Entries supplied
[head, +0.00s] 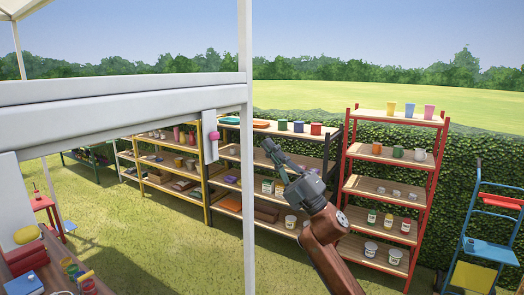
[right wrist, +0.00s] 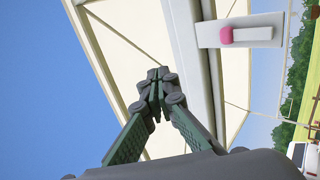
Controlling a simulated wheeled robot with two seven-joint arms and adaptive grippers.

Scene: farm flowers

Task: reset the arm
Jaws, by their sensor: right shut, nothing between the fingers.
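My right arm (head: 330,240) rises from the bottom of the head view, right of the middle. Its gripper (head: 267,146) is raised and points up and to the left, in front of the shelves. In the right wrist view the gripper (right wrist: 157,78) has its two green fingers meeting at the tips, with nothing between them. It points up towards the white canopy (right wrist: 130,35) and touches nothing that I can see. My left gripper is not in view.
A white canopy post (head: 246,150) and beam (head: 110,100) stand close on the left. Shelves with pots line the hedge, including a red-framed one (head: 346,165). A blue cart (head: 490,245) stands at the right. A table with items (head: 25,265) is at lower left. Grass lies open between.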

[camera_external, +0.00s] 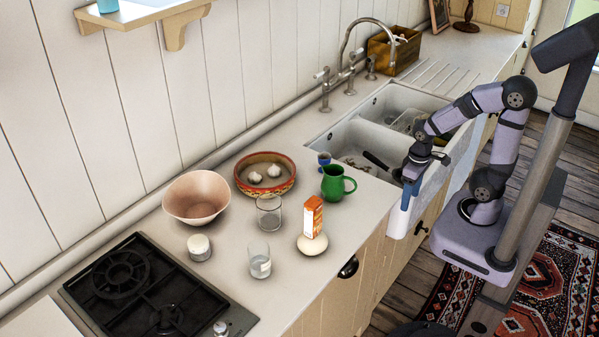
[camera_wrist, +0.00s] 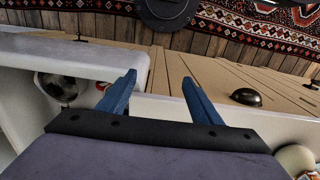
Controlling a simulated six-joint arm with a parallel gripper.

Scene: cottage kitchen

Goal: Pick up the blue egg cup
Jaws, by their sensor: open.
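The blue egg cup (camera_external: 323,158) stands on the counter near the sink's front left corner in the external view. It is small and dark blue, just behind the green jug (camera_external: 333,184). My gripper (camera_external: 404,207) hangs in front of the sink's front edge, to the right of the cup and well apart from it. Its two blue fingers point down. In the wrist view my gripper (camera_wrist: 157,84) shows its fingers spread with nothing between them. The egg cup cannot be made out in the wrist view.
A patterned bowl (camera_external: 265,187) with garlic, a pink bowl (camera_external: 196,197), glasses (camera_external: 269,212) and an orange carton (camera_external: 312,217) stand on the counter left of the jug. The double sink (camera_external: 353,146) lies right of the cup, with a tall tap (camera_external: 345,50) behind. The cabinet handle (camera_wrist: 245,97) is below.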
==
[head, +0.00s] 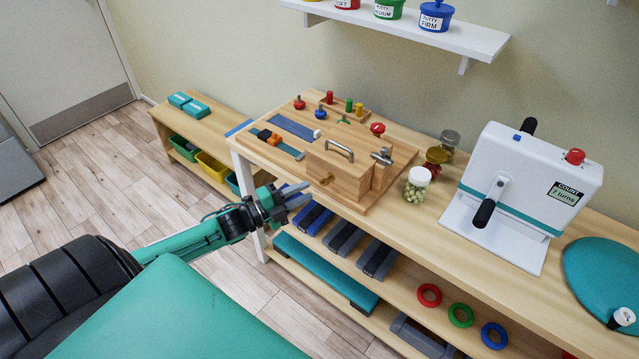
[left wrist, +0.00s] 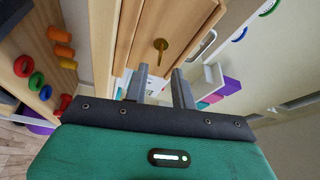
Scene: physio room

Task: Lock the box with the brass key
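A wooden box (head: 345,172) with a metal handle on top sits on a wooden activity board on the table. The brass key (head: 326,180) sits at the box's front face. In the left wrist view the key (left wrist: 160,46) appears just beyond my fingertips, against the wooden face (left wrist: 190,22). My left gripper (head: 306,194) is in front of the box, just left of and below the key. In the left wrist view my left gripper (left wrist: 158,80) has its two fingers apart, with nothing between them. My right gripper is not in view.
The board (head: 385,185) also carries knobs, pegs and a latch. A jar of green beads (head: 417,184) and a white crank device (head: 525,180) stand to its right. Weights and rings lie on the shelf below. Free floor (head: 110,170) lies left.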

What is needed
Everything from the line containing "Controlling a simulated wheeled" down to the line containing "Task: reset the arm" should be retyped exactly, both lines included, and nothing more.

Completed exercise
Controlling a simulated wheeled robot with two seven-joint arms and adaptive grippers.

Scene: farm flowers

Task: reset the arm

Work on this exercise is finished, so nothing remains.